Set task — Copy verbatim the span of lines beginning at the line that contains "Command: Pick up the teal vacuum" and ending with the final line of the data. Exclude pictures from the copy.
+ + +
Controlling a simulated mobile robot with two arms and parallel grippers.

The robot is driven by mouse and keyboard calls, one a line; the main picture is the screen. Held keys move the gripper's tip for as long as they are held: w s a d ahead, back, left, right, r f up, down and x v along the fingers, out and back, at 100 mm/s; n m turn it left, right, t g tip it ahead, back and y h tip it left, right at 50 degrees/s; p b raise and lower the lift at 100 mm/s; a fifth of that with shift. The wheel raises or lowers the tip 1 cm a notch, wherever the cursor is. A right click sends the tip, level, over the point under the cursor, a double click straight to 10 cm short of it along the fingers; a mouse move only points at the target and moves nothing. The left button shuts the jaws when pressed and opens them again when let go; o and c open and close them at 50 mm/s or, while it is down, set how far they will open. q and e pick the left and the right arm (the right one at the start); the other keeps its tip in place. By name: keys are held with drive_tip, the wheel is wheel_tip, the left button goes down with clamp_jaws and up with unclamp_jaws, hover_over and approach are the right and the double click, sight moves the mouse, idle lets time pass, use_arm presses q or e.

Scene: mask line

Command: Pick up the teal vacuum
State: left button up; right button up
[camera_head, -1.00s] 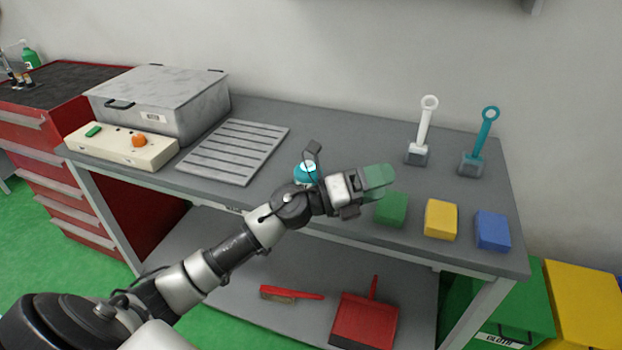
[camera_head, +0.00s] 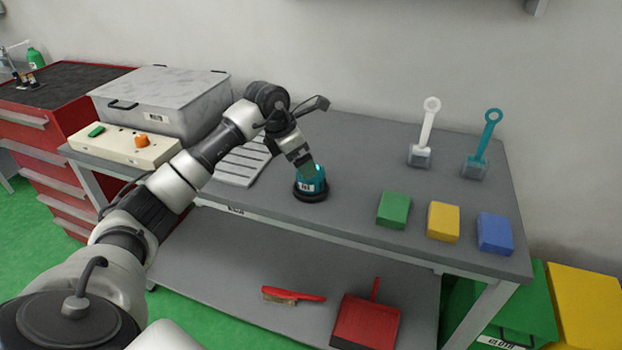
+ + +
Solution to this exercise —
Command: Pick up the teal vacuum
State: left button up; right button up
[camera_head, -1.00s] 
[camera_head, +0.00s] 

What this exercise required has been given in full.